I have to thank Rose a lot for helping shape Godric as a character; I was really so eager to start writing that I hadn't thought about him in as much depth as I should have. It was great to work with someone else who plans so thoroughly (normally when it comes to one-shots, I just write and hope for the best :P) to improve my writing. So a lot of those aspects that you mentioned are really thanks to Rose, but I'm glad you enjoyed them! Haha it was always sort of inevitable that things would fall apart between them, especially with my love of tragic endings. But I'm so happy you liked the dance scene! I did want their first connection to seem almost innocent, and it's brilliant I seem to have managed that.
Again, I have Rose to thank for the inspiration behind the rescue scene! I've only written action a few times before but it was fun to imagine Godric racing to try and reach Helena in time and that the scene allowed me to explore Helena's character a little more, to give some more ideas about why Godric is so attracted to her. I think that she must have been a very brave woman to do what we know she did in canon - taking the diadem and abandoning her family, even though some people might say that running away isn't brave. But for the time she was in she seems pretty incredible to me, and it felt that Godric would admire her because of her difference to the traditional and conventional women - like his wife - that he's surrounded with.
I'm so happy you picked up on that part, too! It didn't feel quite realistic that the two of them would delve into an affair of any sort, not when there was so much at stake, so the letters are kind of what carried them to it. Besides, I love the idea of people sending love letters to each other, so when it was so fitting with the period I really couldn't resist the idea.

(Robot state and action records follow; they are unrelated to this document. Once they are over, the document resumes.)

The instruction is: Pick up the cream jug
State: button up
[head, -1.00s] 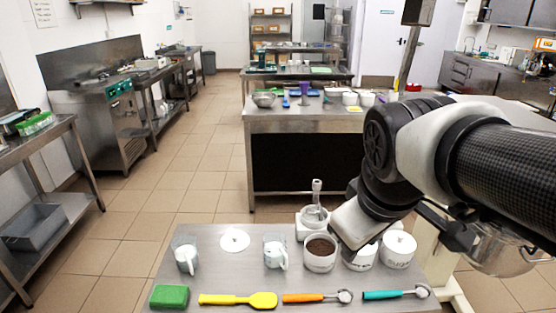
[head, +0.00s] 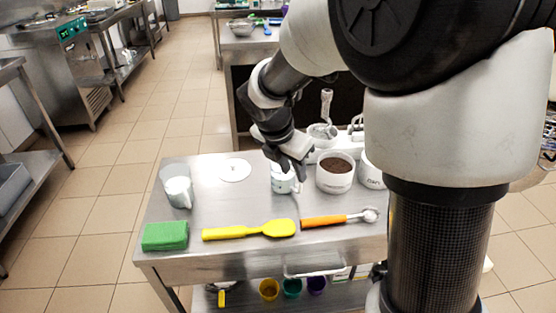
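Two small whitish jugs stand upright on the steel table (head: 222,205). One jug (head: 178,192) is at the left. The other jug (head: 284,183) is near the middle, beside a white tub of brown powder. I cannot read a label on either jug, so I cannot tell which holds cream. My gripper (head: 291,168) points down at the middle jug, with its dark fingers over the jug's top and partly hiding it. I cannot tell whether the fingers touch it or how far apart they are. The left jug is clear of my gripper.
The powder tub (head: 336,173) stands close to the right of my gripper, with another white tub partly hidden by my arm. A white disc (head: 234,170) lies between the jugs. A green sponge (head: 165,236), yellow spatula (head: 248,230) and orange-handled scoop (head: 340,218) lie in front.

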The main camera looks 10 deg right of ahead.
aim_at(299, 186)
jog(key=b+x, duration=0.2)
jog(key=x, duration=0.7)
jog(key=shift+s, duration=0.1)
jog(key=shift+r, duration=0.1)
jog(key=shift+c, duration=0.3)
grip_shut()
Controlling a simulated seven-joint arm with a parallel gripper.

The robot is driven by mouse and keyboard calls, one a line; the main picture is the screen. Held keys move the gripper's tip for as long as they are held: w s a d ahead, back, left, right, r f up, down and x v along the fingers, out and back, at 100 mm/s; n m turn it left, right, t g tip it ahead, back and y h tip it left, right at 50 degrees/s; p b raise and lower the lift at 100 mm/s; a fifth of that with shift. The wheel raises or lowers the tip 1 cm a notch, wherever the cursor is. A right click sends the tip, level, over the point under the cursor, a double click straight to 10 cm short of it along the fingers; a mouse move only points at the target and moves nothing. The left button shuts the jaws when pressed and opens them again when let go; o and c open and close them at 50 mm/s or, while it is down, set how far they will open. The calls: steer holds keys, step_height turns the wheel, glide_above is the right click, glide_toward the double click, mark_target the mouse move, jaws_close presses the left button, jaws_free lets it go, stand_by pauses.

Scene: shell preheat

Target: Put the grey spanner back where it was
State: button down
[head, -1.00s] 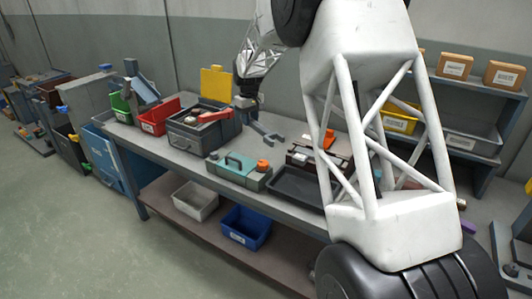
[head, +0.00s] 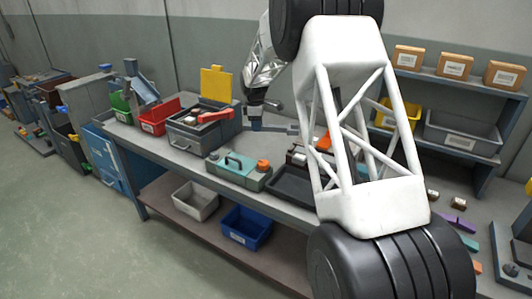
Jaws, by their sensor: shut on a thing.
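My gripper (head: 256,122) is above the back of the workbench, right of the grey box with the yellow lid. It is shut on the grey spanner (head: 283,128), which sticks out to the right of the jaws, roughly level in the picture. The spanner's far right end runs close to my white arm link, and part of it may be hidden there. I cannot tell how far the spanner is above the bench top (head: 225,147).
The grey box (head: 188,139) has its yellow lid (head: 216,82) raised and a red item on it. A teal case (head: 232,172), a black tray (head: 290,187) and red (head: 157,122) and green bins (head: 121,105) crowd the bench. My arm hides its right part.

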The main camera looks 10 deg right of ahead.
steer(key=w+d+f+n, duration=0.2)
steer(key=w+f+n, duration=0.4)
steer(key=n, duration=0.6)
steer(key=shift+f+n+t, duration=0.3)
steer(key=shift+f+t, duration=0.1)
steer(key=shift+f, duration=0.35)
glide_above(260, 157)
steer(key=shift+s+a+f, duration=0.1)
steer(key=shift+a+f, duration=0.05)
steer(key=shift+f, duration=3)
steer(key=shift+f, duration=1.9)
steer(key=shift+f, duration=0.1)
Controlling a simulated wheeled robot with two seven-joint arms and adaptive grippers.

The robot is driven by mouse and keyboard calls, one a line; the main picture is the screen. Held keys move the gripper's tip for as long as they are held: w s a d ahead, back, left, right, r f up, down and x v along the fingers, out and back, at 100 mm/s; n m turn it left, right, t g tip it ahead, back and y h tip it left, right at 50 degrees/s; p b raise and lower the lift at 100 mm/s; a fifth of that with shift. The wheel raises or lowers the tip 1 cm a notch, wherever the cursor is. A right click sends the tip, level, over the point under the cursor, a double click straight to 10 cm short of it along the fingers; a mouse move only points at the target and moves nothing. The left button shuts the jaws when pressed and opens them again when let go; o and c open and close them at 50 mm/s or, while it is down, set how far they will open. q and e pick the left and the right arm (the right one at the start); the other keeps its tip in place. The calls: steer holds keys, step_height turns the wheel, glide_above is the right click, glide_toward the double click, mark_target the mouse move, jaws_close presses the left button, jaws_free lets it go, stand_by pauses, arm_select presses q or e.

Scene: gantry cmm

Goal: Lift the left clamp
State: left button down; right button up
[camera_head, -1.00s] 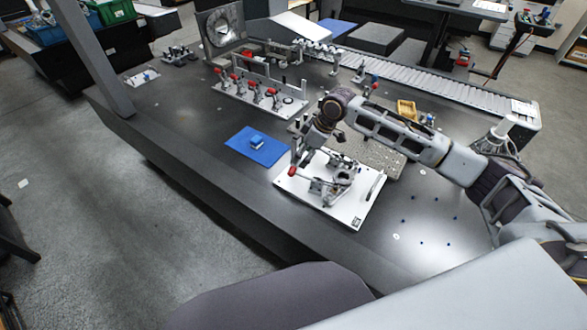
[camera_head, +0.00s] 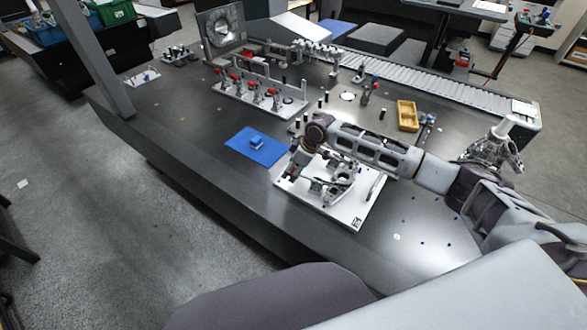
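A white fixture plate (camera_head: 345,217) lies on the dark table, with metal clamp parts (camera_head: 322,188) and a ring-shaped part on it. My right arm comes in from the right, and its gripper (camera_head: 291,172) points down over the plate's left corner. The left clamp is mostly hidden behind this gripper, and its red handle tip does not show now. The fingers are too small and covered to tell whether they are open or shut, or whether they touch the clamp. My left gripper is not in view.
A blue mat (camera_head: 270,152) with a small blue block (camera_head: 256,141) lies left of the plate. A rack with red-handled clamps (camera_head: 262,103) stands behind. A yellow tray (camera_head: 407,115) and a roller conveyor (camera_head: 440,84) are at the back right. Table space left of the mat is clear.

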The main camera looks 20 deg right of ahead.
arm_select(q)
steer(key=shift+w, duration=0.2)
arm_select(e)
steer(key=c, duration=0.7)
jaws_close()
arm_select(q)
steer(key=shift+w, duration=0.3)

I can't tell you how pleased I am that you can understand why they would fall for each other even though it's wrong. I surprised myself by wanting to write this sort of relationship, but found myself warming to it more as I wrote it - there are reasons behind it and I tried to make them as plausible as possible, not that it could ever make something like that right. Haha I may secretly love torturing my readers, Tanya ;) didn't I mention that before you read this? Oops!

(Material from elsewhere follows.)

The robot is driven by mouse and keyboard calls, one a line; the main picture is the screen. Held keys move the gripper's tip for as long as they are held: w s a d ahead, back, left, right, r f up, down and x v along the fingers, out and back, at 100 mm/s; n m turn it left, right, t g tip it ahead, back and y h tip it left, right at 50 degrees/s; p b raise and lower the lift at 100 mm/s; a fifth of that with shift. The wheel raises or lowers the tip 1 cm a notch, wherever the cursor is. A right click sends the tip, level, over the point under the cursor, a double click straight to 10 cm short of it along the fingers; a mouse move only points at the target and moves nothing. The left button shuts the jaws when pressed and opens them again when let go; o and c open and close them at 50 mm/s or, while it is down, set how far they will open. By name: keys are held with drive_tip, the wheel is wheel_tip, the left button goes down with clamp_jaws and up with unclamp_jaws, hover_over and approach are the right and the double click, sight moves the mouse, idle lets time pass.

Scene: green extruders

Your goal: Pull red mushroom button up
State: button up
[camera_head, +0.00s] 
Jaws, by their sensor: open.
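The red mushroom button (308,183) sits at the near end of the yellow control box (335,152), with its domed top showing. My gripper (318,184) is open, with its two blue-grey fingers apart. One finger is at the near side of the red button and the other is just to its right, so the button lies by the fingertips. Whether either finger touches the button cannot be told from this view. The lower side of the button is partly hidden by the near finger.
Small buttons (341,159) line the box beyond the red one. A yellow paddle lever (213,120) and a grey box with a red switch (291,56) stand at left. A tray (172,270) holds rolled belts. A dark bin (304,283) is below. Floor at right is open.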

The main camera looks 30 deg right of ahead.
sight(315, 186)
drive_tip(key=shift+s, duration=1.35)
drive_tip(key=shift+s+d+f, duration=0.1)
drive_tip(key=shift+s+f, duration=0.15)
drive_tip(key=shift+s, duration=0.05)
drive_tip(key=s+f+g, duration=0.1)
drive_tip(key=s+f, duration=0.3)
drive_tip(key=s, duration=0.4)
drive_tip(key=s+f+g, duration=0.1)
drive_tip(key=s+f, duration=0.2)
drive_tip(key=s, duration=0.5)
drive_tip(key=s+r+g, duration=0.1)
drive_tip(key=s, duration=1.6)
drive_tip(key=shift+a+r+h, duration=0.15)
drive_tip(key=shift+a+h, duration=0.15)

Well I'm sure that by now you'll have read Rose's entry and will have seen the story from Helena's perspective, so you know the truth about why she didn't turn up... but I'm really happy that you wanted to know what was going to happen and the truth behind it all, because that's what I was hoping for! And yes, I loved making the links to Rose's story so that the two fit together really well.
I'm so happy you thought I managed to capture the style and description at the same time as keeping the pace and flow right! Ah, thank you so, so, so much for this fantastic review, Tanya! I'm ashamed not to have responded before now but it's so amazing that every time I read it I couldn't think of what to say. But thank you so much!